PROBLEM DESCRIPTION.
Extract, unchanged, every line from the top of the material below through the line with "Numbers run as", and no more.

================================

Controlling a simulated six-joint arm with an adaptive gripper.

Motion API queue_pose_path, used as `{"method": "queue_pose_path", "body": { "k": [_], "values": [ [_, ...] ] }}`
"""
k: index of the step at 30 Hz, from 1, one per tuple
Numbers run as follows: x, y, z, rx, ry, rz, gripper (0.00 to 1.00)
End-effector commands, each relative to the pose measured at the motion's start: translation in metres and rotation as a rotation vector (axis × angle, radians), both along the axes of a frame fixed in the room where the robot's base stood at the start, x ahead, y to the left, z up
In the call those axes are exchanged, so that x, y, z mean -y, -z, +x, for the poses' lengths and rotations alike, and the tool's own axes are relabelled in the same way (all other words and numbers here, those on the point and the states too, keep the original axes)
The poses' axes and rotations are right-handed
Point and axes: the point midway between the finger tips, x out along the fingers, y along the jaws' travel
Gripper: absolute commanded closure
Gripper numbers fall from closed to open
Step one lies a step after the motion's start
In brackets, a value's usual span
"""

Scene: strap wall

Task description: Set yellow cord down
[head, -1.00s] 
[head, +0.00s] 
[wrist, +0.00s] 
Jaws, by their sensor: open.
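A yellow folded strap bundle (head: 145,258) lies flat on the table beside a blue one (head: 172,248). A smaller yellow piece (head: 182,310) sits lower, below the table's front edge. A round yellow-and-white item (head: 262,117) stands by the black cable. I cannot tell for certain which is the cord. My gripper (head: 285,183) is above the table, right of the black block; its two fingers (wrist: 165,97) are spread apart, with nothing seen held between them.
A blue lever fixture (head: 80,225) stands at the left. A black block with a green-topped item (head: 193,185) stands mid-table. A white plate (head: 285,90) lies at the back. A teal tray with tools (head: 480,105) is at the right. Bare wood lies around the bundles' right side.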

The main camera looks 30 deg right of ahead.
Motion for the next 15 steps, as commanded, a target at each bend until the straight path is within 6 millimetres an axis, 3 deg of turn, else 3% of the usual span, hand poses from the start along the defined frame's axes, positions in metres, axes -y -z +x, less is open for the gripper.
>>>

================================

THE REPLY.
Controlling a simulated six-joint arm with an adaptive gripper.

Motion API queue_pose_path, used as `{"method": "queue_pose_path", "body": { "k": [_], "values": [ [_, ...] ] }}`
"""
k: index of the step at 30 Hz, from 1, one per tuple
Numbers run as follows: x, y, z, rx, ry, rz, gripper (0.00 to 1.00)

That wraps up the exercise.